DM: That idea of drawing back the carpet so that you can see both beauty and its reverse has led to problems in some situations in relation to performance pieces. How did you feel when the media picked things up and there has then been negative national media exposure? Does that depress you, energise you or what?

AM: To a certain extent. With respect to tabloid misrepresentation of an earlier work at the Third Eye Centre, a local Tory politician was looking for means whereby to challenge the use of Arts Council funding. He manipulated the ‘truth’ of what took place. He was more than economical with it. He hid it. The press published amusing and cynical distortions of fact. Explanatory statements were deliberately misquoted. In spite of media-whip, hoop-la hype, the work was completed. By the end, from a variety of sources, I received positive support.

DM: The problem increases in direct proportion to the size of the institution involved with the project. It only becomes a serious and substantial problem if the institution is locked in to certain rhythms of our society, but you’ve always seemed to me to be as liable to travel to the other side of the world to work with another artist in a back alley as to work in a major museum.

AM: What’s important is quality of relationship, wherever it’s found. Life’s as real in a back alley as in a museum. Perhaps more so. There’s less to protect. There’s more to life than security. There’s freedom!

DM: Like me you also engage in mediation and administration processes because you are looking after the MA students within an ever expanding institution. How do those two areas of activity reside together?

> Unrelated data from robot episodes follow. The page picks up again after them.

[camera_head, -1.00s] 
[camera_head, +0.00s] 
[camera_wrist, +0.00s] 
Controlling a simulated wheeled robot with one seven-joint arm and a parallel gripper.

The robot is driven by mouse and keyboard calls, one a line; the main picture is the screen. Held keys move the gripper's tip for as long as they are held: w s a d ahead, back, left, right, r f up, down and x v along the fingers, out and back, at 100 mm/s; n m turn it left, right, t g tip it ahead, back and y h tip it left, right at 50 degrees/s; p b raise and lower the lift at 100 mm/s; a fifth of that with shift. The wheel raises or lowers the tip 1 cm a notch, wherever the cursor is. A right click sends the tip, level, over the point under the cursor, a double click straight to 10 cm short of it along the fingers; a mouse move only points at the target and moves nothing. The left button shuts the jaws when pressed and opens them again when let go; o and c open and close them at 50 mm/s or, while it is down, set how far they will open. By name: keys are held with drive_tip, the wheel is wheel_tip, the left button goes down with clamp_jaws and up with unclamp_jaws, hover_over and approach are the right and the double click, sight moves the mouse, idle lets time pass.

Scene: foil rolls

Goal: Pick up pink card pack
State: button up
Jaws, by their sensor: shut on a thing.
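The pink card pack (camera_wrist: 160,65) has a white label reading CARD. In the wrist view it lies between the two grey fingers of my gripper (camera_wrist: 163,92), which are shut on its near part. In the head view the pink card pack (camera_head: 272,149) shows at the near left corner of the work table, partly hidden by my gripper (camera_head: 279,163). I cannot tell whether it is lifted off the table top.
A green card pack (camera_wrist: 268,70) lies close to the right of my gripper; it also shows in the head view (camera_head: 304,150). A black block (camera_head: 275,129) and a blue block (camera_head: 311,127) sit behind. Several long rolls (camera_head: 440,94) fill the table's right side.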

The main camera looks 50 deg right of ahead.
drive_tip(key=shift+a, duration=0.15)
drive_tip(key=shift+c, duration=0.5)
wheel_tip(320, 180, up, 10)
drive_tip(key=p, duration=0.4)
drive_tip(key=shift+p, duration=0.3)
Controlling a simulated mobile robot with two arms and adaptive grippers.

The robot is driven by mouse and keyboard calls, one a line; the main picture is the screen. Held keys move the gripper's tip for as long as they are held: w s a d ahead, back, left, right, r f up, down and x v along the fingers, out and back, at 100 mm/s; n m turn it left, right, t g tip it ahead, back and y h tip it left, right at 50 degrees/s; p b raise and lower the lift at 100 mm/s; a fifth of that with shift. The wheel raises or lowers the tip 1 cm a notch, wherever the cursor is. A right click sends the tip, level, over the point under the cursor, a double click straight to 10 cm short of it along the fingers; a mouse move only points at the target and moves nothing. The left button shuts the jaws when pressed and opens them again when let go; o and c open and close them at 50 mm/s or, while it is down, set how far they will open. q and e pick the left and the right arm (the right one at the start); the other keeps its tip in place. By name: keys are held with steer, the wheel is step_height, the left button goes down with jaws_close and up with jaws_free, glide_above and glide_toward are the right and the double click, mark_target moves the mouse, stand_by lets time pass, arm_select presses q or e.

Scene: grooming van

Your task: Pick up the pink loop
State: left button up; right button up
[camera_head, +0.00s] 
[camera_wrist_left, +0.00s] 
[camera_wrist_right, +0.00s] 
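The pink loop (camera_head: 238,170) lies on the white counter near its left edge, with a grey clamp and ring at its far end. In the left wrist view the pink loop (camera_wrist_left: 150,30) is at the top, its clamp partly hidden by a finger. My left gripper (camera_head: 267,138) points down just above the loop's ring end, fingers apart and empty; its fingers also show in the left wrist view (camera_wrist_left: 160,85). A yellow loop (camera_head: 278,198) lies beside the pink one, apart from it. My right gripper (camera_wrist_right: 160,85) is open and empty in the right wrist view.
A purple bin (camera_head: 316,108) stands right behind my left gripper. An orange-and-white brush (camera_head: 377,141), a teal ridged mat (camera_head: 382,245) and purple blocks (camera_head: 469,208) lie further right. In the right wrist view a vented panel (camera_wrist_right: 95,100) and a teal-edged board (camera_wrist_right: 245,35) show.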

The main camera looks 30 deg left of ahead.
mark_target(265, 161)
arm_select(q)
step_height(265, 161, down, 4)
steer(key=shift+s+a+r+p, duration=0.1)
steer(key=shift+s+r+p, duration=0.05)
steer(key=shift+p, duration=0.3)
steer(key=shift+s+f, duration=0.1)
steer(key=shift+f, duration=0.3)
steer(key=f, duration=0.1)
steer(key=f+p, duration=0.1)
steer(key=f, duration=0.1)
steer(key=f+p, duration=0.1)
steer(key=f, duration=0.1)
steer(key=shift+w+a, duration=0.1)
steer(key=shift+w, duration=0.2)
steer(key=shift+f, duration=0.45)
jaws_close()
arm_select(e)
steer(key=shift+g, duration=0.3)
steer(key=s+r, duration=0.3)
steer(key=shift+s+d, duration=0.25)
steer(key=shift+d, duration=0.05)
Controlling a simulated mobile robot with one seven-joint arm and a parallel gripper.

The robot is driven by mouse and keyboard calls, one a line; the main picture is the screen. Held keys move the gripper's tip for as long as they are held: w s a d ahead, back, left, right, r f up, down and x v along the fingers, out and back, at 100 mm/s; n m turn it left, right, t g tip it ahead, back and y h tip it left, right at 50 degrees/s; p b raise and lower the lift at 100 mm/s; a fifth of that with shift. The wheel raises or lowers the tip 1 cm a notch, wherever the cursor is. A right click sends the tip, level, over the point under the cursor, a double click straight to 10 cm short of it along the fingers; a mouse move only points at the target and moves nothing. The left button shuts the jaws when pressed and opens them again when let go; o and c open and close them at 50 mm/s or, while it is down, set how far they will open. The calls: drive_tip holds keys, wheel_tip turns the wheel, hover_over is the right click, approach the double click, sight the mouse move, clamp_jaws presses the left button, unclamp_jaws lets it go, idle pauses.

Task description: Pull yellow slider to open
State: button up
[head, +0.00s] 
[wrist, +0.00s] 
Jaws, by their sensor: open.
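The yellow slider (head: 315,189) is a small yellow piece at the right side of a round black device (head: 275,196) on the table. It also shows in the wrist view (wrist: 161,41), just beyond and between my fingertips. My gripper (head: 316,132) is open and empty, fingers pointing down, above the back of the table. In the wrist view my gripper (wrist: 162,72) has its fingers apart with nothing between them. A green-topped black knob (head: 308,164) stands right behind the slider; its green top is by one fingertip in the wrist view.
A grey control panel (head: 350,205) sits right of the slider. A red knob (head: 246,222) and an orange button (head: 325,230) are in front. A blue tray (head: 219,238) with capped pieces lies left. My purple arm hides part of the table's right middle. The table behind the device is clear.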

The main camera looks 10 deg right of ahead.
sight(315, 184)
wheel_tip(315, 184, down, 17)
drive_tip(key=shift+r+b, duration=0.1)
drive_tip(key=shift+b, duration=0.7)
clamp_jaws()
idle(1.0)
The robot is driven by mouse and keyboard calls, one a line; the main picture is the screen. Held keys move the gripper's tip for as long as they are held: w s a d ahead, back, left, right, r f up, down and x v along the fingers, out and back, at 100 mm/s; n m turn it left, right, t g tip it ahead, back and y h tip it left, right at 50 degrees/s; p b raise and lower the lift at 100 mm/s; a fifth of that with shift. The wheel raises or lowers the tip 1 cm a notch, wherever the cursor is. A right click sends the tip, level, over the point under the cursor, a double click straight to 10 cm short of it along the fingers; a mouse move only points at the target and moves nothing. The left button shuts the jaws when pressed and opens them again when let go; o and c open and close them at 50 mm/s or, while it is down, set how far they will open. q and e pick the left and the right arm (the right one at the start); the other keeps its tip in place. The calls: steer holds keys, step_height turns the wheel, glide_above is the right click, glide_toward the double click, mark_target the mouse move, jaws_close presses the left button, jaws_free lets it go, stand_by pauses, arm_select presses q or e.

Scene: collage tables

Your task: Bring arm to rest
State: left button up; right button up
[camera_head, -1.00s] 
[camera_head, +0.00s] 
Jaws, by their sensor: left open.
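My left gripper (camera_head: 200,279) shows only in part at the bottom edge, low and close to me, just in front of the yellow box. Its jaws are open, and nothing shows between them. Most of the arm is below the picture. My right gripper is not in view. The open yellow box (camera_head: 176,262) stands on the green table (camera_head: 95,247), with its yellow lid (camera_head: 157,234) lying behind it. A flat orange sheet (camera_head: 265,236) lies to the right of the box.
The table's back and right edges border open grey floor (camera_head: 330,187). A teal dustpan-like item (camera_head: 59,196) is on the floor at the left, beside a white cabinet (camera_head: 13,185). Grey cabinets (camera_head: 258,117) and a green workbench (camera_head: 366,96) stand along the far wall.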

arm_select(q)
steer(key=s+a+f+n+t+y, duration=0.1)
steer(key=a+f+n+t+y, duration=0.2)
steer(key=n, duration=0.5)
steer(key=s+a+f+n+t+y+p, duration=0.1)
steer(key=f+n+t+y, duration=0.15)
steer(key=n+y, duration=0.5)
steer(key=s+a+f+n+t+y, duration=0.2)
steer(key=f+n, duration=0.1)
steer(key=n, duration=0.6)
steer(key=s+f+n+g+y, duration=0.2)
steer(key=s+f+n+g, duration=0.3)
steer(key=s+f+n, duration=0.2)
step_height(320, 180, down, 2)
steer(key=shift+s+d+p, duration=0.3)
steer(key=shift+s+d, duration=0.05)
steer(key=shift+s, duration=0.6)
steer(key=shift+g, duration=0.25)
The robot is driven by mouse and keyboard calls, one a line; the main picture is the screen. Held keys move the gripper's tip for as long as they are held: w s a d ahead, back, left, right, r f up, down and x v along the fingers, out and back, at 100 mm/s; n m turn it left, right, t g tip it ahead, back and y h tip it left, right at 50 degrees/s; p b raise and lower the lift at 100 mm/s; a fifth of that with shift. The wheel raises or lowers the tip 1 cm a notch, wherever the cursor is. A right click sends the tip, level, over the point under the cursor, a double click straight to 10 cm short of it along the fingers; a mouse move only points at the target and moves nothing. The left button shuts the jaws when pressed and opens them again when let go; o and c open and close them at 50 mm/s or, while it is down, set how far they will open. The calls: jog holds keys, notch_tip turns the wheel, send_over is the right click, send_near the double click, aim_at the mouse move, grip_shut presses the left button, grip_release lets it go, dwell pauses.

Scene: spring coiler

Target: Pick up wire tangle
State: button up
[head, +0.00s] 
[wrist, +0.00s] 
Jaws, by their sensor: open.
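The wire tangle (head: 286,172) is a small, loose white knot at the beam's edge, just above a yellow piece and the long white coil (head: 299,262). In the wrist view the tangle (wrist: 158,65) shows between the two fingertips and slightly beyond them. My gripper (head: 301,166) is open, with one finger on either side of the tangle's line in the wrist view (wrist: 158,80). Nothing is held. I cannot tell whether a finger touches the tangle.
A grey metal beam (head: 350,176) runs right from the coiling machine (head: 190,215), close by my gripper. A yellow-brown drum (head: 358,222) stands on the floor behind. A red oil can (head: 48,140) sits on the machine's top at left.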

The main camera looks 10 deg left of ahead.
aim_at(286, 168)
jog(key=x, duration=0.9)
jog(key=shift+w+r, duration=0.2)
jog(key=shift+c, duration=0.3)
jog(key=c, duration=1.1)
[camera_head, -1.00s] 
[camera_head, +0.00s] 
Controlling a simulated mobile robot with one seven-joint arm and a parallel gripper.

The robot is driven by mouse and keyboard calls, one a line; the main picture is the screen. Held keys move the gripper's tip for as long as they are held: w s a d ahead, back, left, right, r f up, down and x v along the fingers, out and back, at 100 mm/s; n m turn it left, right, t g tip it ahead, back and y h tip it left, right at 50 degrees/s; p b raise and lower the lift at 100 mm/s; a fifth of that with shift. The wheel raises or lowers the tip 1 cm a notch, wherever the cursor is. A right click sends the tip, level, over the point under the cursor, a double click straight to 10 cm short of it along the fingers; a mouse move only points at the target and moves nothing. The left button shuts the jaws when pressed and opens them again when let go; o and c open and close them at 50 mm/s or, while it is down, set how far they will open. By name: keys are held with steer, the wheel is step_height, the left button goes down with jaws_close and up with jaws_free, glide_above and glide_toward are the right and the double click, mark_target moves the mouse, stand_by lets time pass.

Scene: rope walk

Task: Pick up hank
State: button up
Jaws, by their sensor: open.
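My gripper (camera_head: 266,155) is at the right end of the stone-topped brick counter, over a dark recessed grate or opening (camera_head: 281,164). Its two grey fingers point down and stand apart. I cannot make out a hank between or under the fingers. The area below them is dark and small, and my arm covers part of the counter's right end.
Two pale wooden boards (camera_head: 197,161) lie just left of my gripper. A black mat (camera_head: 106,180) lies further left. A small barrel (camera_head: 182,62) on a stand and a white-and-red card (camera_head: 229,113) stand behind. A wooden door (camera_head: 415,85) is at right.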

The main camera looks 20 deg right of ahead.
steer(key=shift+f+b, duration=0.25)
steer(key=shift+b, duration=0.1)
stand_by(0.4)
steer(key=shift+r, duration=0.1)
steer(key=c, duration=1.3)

AM: I take things on a day to day, week by week basis. I don’t rely on past achievements or reputation. Individually and collectively we’re only as good as work we currentlymake. The institution is growing but I work with individuals. One goes with or against the grain. I distrust institutions. Looking ahead I see danger. I work with students, Fine Art and the Course. They make it worthwhile. Recent achievements have been very substantial. Negatives turn positive. Future/present is here.